- Description of the task
Look through the records below, and copy out every line that holds the string "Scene".

===== Data for processing

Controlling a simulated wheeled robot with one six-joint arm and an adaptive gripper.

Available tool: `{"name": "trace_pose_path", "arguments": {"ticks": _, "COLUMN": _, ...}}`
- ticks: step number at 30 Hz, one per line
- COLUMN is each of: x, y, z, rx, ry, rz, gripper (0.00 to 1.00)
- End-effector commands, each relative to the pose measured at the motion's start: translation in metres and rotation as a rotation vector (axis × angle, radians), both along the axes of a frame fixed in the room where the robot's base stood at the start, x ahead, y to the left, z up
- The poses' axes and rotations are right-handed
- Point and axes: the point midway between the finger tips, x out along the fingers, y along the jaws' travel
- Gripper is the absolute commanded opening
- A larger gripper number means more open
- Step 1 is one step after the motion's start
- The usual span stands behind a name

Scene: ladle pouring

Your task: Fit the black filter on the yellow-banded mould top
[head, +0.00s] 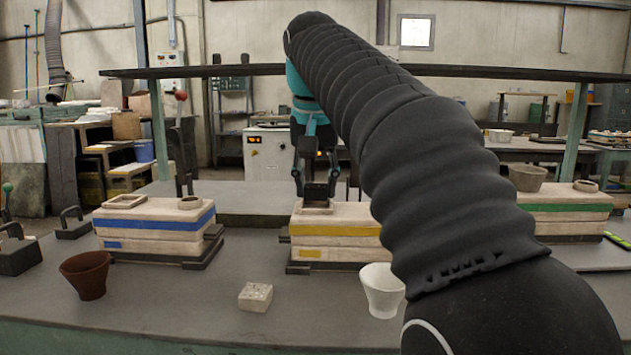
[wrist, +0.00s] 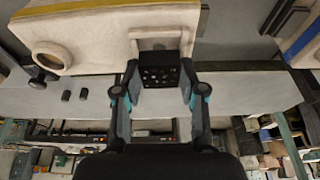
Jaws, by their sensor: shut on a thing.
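The yellow-banded mould (head: 340,228) stands in the middle of the bench, partly hidden behind my arm. Its pale top has a square recess at the left end, and the wrist view shows this recess (wrist: 158,42) and a round opening at the mould's other end. My gripper (head: 318,192) is over the recess end, pointing down. It is shut on the black filter (wrist: 158,75), a dark block with several small holes, held between both fingertips. In the wrist view the filter overlaps the recess's lower edge. I cannot tell whether it touches the mould.
A blue-banded mould (head: 155,228) stands left and a green-banded mould (head: 560,213) right. A brown cup (head: 86,276), a pale perforated block (head: 255,297) and a white cup (head: 382,291) stand along the front of the bench. Bench between these is clear.

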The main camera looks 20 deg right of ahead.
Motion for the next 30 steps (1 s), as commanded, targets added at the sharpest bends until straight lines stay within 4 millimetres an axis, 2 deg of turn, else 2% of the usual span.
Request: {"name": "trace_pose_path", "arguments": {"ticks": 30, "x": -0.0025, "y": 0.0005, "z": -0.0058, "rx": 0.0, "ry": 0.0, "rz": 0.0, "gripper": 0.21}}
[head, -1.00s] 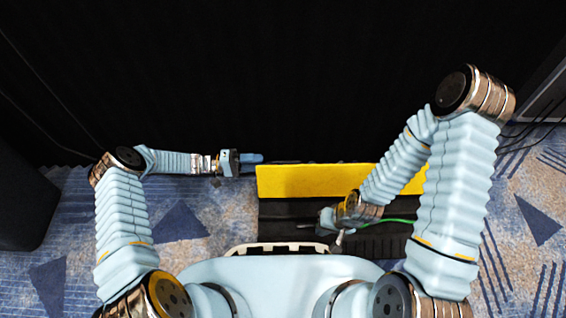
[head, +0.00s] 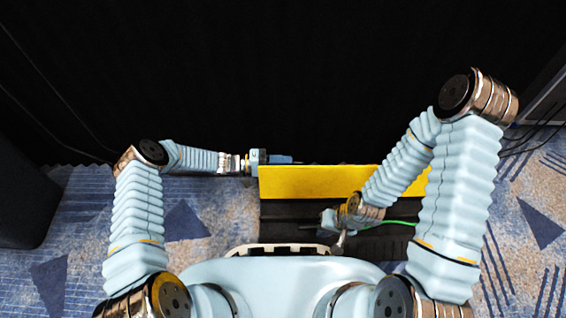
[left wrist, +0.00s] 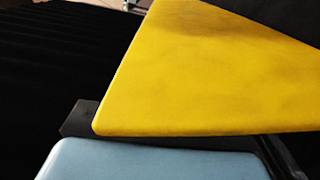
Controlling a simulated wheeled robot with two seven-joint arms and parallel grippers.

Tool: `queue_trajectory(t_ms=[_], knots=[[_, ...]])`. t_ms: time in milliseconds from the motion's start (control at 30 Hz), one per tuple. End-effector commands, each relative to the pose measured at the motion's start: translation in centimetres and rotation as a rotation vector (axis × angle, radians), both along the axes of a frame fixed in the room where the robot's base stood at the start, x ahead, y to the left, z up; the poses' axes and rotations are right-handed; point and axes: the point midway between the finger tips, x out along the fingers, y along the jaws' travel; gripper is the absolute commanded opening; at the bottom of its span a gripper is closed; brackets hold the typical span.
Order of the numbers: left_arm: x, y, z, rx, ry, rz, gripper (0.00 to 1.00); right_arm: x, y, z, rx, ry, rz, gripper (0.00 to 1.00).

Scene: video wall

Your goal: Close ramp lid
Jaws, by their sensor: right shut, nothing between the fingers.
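The yellow ramp lid (head: 310,182) stands raised along the far side of the black ramp (head: 282,230) in the head view. The ramp's channel lies uncovered on my side of it. My left gripper (head: 288,159) is at the lid's far left corner, on its far side; whether it touches is unclear. In the left wrist view the lid (left wrist: 200,75) fills the middle and right, with a light blue part of my gripper close below its corner. That gripper's opening cannot be judged. My right gripper (head: 328,223) is shut and empty, low over the ramp on the near side of the lid.
A green cable (head: 397,223) runs along the ramp's channel to the right of my right gripper. A black wall or curtain (head: 280,80) rises behind the lid. Patterned blue carpet (head: 215,215) is clear to the left. A dark block (head: 25,200) stands at the far left.

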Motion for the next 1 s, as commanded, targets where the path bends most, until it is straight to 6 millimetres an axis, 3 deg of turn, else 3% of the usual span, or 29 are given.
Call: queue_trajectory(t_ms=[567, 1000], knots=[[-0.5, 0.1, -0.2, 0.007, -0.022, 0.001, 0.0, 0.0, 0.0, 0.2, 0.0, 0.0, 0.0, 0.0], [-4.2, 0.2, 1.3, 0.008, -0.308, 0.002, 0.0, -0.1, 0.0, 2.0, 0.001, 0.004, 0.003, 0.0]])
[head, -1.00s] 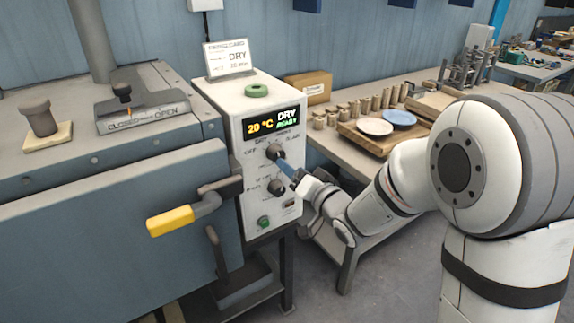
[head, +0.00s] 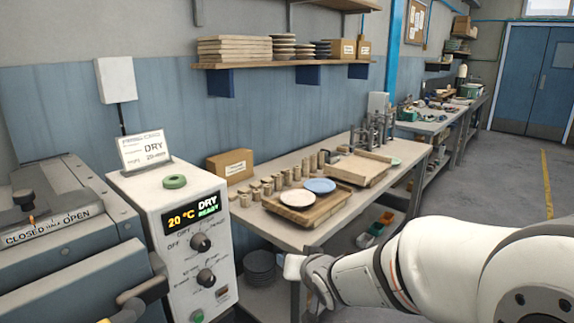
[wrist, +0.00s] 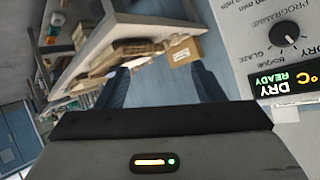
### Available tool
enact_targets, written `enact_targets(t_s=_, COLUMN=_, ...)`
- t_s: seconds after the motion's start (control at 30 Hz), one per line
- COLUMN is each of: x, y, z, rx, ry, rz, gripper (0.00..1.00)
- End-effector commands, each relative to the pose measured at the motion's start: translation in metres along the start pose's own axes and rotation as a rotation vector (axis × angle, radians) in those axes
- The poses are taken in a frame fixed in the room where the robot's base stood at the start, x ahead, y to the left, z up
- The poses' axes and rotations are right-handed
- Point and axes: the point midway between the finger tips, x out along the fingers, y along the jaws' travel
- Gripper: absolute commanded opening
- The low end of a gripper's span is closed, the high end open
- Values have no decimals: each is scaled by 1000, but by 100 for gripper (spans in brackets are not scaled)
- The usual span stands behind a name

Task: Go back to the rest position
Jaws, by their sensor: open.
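My gripper (wrist: 161,82) shows in the wrist view with its two dark blue fingers apart and nothing between them. In the head view my arm reaches in from the lower right, and its fingers cannot be made out there. The white dryer control box (head: 150,215) stands to the left of my wrist, apart from it. Its display (head: 193,212) reads 20 °C, DRY, READY. The upper black knob (head: 200,242) and lower knob (head: 206,278) are free of my gripper. The upper knob also shows in the wrist view (wrist: 287,34).
A workbench (head: 295,236) behind my arm holds a pale plate (head: 298,199), a blue plate (head: 319,185), several small cylinders and a cardboard box (head: 230,164). Open floor (head: 510,175) lies at the right.

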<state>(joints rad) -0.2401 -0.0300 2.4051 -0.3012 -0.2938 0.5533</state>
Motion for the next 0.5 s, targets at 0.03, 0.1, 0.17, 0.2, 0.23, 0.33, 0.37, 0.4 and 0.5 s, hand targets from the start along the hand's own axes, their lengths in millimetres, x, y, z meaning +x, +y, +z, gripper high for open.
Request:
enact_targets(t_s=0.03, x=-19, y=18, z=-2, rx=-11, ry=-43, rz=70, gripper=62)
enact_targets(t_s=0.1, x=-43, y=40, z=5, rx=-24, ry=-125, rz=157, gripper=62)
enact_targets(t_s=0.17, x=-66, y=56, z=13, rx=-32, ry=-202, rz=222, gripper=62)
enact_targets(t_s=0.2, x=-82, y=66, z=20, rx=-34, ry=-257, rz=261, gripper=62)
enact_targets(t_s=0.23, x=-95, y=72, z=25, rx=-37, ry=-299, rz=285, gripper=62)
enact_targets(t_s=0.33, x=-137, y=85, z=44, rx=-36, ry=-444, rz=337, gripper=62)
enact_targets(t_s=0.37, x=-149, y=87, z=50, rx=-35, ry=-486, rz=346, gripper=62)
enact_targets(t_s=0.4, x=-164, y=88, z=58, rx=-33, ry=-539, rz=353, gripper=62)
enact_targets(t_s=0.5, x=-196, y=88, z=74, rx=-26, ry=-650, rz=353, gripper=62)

==========

- The output
Scene: ladle pouring
Scene: video wall

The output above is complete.